Do you forge or stock removal? I forgot.
 
Actually I have never gone that high with my sandpaper before this knife but I recently read a very good thread by some very reputable knife makers where they described their handle finishing techniques and they all went up to or past the 1500 range it seemed so I gave it a try and for me it made a nice difference.


I found it hard to find sandpaper over 800 grit in hardware stores then I found that the place to get them is autobody supply stores because they use them in bodywork.

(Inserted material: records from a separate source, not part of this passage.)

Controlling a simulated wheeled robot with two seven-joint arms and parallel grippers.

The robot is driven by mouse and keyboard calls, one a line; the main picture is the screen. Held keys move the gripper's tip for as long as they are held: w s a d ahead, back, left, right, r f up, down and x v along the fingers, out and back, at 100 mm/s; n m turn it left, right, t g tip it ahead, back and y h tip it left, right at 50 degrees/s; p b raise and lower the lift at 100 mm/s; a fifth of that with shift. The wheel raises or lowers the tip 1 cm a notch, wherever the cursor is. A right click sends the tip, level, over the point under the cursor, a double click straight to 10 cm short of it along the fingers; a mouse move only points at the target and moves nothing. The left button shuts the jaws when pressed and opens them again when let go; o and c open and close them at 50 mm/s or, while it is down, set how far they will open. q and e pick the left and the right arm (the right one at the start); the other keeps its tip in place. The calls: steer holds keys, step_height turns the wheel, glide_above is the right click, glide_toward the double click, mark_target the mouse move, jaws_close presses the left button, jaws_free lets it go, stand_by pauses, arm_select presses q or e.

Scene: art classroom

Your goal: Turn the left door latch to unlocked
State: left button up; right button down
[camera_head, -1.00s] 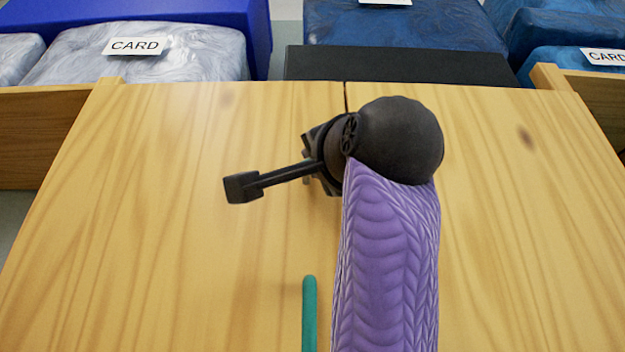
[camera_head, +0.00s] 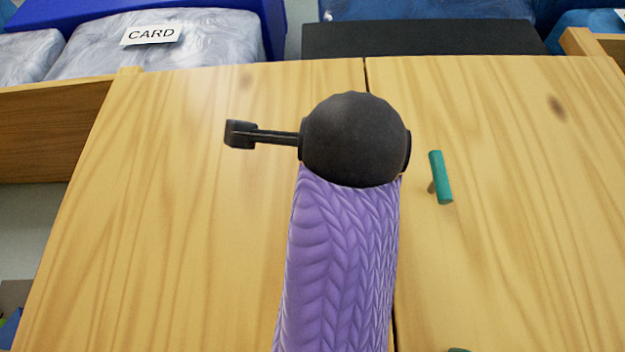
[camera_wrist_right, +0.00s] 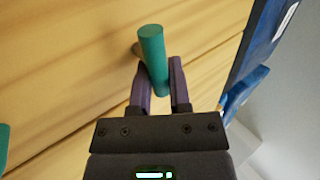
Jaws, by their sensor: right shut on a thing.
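The left door latch (camera_wrist_right: 153,58) is a teal-green cylinder, seen in the right wrist view standing off the wooden door on a short post. My right gripper (camera_wrist_right: 162,85) has its two purple fingers on either side of the cylinder, shut on it. In the head view my right wrist and purple arm hide this latch and the fingers. A second teal latch (camera_head: 441,178) shows on the right door, nearly upright with a slight tilt. My left gripper is in neither view.
The cabinet's left door (camera_head: 190,200) and right door (camera_head: 520,210) meet at a narrow seam. A teal piece (camera_wrist_right: 3,145) shows at the wrist view's left edge.

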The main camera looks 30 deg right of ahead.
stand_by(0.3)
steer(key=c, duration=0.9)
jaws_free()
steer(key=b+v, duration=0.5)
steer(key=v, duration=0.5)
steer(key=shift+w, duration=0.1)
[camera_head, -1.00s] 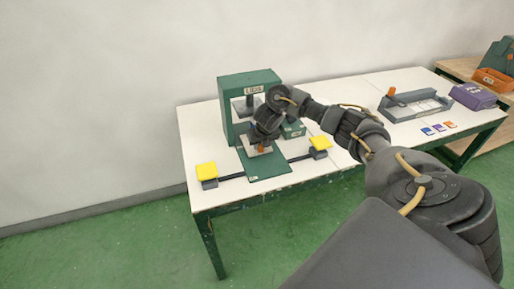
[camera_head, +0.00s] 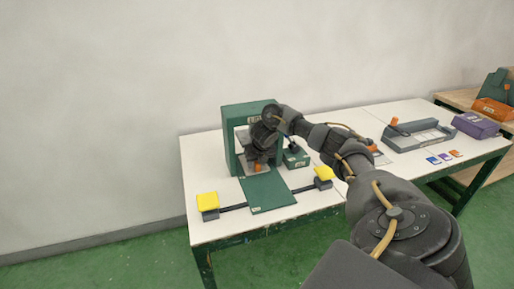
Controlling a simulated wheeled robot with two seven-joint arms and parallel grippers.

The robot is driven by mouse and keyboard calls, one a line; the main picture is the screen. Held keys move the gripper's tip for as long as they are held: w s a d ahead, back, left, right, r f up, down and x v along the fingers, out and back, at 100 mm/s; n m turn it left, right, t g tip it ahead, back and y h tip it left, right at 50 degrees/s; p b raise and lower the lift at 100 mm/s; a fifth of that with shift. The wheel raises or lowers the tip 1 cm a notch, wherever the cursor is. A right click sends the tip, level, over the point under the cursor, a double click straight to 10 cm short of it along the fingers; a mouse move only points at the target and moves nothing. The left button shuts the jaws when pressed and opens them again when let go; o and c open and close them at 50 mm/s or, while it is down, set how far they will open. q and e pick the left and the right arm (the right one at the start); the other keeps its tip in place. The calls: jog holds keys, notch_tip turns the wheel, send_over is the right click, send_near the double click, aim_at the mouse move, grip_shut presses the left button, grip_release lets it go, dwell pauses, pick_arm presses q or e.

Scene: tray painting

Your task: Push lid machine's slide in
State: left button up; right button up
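The lid machine (camera_head: 229,125) is a green frame with a label on top, standing on the white table at the left. Its slide (camera_head: 246,166) is a grey plate with an orange handle (camera_head: 257,167), low in the frame's opening. A flat green base (camera_head: 268,195) sticks out in front and is bare. My right gripper (camera_head: 260,155) is at the opening, just above and against the orange handle. Its fingers are dark and partly hidden by my wrist, so I cannot tell how they are set. My left gripper is out of view.
Yellow pads (camera_head: 208,200) and (camera_head: 323,172) stand on a black bar either side of the base. A small green box (camera_head: 296,158) is beside the machine. Farther right are a grey tray fixture (camera_head: 418,137), small coloured tiles (camera_head: 444,157) and a purple box (camera_head: 475,125).

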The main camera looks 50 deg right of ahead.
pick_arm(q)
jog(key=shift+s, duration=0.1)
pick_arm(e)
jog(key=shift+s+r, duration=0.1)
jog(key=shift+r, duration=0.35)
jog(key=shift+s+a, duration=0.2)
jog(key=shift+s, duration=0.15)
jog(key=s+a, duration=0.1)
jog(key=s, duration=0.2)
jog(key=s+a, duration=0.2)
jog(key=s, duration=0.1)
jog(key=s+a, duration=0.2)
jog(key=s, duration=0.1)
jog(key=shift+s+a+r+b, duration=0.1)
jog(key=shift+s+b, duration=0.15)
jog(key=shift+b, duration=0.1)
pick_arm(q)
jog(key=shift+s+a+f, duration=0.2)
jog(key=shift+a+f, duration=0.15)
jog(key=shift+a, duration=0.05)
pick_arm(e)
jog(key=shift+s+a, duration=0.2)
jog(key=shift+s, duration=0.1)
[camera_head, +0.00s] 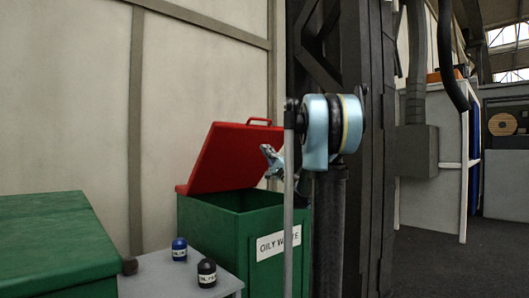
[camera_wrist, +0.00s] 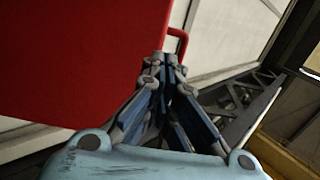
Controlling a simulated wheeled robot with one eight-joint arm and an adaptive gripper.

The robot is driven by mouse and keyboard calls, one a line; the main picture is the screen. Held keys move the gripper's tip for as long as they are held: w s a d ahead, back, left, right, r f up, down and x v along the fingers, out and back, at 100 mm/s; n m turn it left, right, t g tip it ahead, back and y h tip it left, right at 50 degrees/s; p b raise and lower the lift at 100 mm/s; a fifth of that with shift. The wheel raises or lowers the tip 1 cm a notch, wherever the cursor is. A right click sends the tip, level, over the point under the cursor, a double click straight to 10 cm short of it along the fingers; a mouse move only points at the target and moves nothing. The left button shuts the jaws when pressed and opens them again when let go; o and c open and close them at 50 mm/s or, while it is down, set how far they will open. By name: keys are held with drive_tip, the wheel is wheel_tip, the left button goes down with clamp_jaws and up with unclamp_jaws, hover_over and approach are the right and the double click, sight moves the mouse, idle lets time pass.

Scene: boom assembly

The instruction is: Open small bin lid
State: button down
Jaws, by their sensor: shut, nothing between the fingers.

Another reason I didn’t go over 800, LOL. Maybe you will get better results with your mahogany if you go a little higher.

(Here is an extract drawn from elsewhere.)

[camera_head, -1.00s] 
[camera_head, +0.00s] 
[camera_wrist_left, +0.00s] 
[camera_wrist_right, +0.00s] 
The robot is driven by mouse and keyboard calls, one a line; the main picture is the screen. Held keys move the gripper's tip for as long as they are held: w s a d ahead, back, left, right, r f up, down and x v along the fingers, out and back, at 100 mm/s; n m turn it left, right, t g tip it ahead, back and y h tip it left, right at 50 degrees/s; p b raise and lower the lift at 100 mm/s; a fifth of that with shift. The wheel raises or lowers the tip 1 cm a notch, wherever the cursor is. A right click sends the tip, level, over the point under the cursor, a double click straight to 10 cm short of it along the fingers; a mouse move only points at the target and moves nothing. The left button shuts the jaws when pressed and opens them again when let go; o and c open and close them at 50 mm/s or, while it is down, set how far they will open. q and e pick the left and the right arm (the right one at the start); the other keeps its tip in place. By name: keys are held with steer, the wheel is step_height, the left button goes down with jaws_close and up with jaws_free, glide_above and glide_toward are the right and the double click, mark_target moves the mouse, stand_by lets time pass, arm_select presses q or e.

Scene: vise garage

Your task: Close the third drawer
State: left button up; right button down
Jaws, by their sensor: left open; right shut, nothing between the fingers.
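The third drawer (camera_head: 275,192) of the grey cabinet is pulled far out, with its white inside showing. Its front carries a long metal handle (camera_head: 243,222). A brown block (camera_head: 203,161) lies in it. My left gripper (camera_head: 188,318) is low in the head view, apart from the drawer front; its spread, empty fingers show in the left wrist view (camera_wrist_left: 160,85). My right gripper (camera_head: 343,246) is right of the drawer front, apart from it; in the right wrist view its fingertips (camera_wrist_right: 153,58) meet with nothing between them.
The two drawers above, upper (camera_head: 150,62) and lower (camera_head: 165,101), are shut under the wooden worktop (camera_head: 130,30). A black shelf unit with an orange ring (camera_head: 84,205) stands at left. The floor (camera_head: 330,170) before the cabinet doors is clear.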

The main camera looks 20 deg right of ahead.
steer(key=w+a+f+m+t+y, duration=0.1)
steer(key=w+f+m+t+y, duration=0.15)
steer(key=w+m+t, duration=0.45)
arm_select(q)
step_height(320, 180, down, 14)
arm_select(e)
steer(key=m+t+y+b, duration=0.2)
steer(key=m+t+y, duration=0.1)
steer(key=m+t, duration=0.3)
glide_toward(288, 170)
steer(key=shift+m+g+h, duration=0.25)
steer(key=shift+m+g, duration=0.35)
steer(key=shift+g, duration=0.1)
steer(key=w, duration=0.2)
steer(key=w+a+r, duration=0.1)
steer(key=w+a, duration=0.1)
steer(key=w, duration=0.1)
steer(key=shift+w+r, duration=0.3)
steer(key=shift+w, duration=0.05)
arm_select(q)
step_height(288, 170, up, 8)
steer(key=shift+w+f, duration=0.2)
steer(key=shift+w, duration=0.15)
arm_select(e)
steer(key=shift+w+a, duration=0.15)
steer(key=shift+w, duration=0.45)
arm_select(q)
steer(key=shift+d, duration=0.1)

I thought I would also mention that I started using Tru-Oil for a while a couple years ago but stopped when I noticed that one of the paring knives I made the Tru-Oil started flaking off and is now mostly just bare wood. Though I haven’t been using Tung Oil for that long to make a definitive comparison so far I have no flaking at all with it.

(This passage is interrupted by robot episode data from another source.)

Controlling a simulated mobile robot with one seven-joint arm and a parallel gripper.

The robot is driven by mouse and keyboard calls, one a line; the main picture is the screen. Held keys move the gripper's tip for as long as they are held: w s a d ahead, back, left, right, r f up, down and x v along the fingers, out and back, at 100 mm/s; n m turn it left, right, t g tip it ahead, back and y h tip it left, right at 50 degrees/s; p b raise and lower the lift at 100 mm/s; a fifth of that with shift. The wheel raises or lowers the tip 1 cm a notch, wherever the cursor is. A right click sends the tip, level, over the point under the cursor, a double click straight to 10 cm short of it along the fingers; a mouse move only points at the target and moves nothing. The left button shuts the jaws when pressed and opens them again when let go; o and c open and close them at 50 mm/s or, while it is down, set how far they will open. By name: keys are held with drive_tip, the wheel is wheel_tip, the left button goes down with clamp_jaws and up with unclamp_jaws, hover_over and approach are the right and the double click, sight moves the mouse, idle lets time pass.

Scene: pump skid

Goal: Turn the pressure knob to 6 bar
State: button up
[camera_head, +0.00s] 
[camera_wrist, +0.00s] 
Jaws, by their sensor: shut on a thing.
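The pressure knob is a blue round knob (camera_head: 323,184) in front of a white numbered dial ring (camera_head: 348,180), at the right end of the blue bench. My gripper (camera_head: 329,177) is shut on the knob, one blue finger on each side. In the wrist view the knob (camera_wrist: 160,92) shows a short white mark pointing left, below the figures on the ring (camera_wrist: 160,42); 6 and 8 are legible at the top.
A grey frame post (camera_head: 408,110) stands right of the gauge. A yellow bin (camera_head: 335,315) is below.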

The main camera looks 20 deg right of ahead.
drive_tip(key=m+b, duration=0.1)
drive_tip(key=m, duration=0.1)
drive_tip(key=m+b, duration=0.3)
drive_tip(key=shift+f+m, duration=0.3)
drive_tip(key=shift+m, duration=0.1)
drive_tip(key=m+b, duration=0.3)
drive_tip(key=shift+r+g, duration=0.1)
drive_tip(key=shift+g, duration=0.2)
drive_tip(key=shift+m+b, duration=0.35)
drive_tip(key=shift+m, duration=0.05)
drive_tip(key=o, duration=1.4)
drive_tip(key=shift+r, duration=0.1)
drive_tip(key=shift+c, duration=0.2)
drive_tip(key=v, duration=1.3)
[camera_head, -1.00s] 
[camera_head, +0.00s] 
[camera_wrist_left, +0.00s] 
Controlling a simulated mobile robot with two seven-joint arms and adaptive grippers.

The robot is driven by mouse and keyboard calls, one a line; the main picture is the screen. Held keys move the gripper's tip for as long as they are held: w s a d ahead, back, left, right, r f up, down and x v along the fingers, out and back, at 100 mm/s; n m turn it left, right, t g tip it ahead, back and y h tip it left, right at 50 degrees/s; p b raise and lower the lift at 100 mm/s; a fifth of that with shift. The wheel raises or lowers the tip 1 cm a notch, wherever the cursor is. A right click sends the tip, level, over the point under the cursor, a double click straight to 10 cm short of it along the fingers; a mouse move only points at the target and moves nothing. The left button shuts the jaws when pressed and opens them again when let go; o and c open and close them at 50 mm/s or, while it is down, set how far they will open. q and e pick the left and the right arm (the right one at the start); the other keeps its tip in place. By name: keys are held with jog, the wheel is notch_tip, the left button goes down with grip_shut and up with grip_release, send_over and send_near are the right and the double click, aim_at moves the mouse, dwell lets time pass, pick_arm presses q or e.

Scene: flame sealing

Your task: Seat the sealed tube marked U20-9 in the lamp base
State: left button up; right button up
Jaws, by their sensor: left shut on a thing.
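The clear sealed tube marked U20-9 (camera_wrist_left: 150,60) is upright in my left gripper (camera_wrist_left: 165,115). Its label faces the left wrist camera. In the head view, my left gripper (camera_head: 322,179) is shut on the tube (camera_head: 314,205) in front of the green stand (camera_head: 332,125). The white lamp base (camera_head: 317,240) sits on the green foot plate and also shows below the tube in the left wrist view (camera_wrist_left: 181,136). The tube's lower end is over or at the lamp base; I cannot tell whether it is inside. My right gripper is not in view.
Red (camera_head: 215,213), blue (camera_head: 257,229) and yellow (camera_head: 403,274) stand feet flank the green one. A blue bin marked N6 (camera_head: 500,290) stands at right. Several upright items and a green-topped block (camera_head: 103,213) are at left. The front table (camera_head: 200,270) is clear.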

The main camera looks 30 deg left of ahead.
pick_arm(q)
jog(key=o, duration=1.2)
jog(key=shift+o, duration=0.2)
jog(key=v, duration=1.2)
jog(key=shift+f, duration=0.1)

So far I have just done stock removal even though I am tempted to do some forging because I actually have a little natural gas furnace I made before I bought my electric oven to do my heat treating I could now use as a forging furnace. But what stops me is I live in the city and although I have pretty good neighbors I don’t want to subject them to all that hammering plus after 30 years in the construction trades I really don’t want to subject my joints to all that impacting. I may do a little just to tinker away at it sometime though.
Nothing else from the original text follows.